In al large mixing bowl add all the ingredients from the list above, except the ground chicken, mix to combine. Add the ground chicken last. Using a fork, combine all the ingredients (flavorings) throughout the ground chicken. Do not overmix.

Note: Every few scoops of the meat mixture spray the inside of the scoop with non-stick cooking spray for easy removal. After forming a few meatballs, lightly spritz your hands with warm tap water. This will give your meatballs a smoother texture.

Using a cookie dough scoop, scoop the meat mixture into your hands to form the meatballs. Lightly spray the tops of all the meatballs with non-stick cooking spray. Bake for 20 minutes.

While the meatballs are cooking, use this time to prep all the vegetables from the list above. Once you’ve prepped the veggies the meatballs should be ready to come out of the oven. Set the two trays of meatballs aside.

Start the Ribollita.
Over medium heat, add the olive oil and diced onions. Sauté until soft and translucent but not brown. Add crushed red pepper flakes and diced pancetta, cook for 3 to 5 minutes.

Next, add the diced carrots, celery, and bay leaf stir to combine. Add the minced garlic, Kosher salt, and freshly ground black pepper. Stirring occasionally, cook together for 10 minutes until the veggies start to soften. At this point, add the whole canned tomatoes with their juice. Use a wooden spoon, break up the tomatoes.

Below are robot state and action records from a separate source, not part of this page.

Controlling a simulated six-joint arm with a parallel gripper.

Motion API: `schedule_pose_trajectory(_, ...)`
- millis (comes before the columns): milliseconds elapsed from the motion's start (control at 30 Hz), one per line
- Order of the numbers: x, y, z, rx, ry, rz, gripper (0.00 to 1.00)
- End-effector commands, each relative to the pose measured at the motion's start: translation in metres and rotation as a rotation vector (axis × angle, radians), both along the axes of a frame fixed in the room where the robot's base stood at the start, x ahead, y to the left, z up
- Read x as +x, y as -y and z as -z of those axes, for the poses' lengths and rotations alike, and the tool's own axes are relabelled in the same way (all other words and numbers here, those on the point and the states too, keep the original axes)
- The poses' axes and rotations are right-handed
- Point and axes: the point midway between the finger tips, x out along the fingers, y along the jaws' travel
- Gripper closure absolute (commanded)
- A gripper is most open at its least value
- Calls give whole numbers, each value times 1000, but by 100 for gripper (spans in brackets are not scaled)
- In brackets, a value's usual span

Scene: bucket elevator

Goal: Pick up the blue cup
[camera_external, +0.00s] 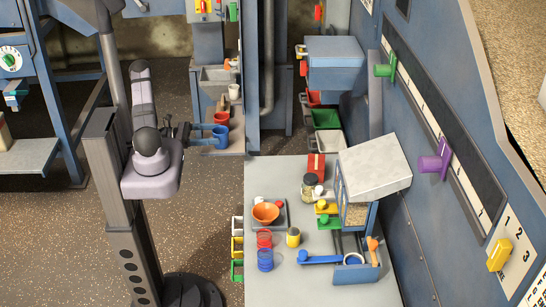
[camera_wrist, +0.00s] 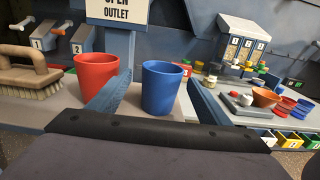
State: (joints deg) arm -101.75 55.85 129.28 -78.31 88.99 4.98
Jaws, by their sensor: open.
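The blue cup (camera_external: 220,138) stands upright on a narrow grey ledge at the upper middle of the external view. It is large and centred in the wrist view (camera_wrist: 161,90). My gripper (camera_external: 207,134) reaches in from the left at the cup's height. Its fingers are open, one on each side of the blue cup, as the wrist view (camera_wrist: 160,78) shows. A gap shows between the cup and each finger there. The cup's lower edge is close to the gripper's dark body in that view.
A red cup (camera_wrist: 96,72) stands just left of the blue cup, close outside the left finger. A brush (camera_wrist: 28,72) lies farther left. A table (camera_external: 262,288) with an orange bowl (camera_external: 266,212) and several small items stands at the right. A blue post rises behind the cups.

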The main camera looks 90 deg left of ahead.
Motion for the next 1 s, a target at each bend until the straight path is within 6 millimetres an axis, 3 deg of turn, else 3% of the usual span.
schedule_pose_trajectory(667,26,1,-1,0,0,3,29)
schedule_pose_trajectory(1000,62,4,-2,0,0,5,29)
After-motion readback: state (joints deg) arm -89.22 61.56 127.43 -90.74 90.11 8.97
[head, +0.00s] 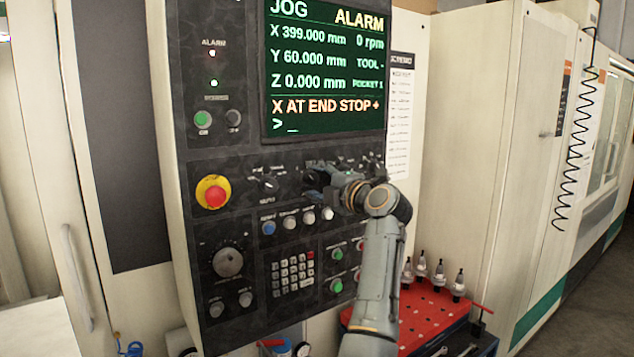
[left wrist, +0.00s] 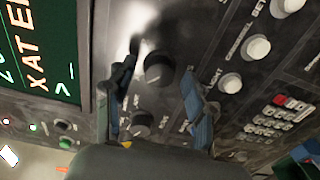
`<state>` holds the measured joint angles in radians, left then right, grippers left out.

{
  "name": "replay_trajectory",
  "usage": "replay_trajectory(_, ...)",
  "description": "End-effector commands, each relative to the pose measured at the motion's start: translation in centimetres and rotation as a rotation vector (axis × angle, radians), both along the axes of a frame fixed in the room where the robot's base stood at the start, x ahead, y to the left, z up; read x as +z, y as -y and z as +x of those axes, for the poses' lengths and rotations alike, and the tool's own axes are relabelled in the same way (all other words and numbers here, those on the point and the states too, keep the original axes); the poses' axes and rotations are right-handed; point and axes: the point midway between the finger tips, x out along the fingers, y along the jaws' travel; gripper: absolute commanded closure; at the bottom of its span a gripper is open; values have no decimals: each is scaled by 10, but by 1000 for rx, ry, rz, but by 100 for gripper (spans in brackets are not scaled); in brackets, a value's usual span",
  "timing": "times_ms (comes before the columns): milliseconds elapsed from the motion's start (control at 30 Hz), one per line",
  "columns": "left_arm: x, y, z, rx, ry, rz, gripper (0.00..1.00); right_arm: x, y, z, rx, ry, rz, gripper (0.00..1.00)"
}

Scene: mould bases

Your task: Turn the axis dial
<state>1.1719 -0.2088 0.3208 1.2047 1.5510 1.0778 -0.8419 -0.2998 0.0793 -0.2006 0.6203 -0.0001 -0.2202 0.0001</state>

Next, add the chopped cabbage and kale, and freshly grated nutmeg, cook for another 5 to 7 minutes until the greens wilt down. Turn the heat down to medium-low, add the puréed Cannellini beans, stir to combine. Next, add the whole beans, again stir to combine.

Pour in the unsalted chicken stock. This is the point when you add the cooked meatballs. Still on medium-low heat simmer for another 15 minutes. At this point add in the cubed bread and continue simmering for another 10 minutes. The bread will dissolve and thicken the soup. The Ribollita With Chicken Sausage Meatballs is done at this point. Turn the heat off add the fresh basil leaves, stir to combine.

To Serve:
Ladle a good helping of the Ribollita into large porcelain soup or pasta bowl. Add a nice helping of the freshly grated Parmigiano-Reggiano cheese. Finally. lightly drizzle your best *E.V.O.O on top. I promise, if you love really good soup or a delicious stew, I would say try making my Ribollita With Chicken Sausage Meatballs.

*E.V.O.O. is the acronym for extra virgin olive oil.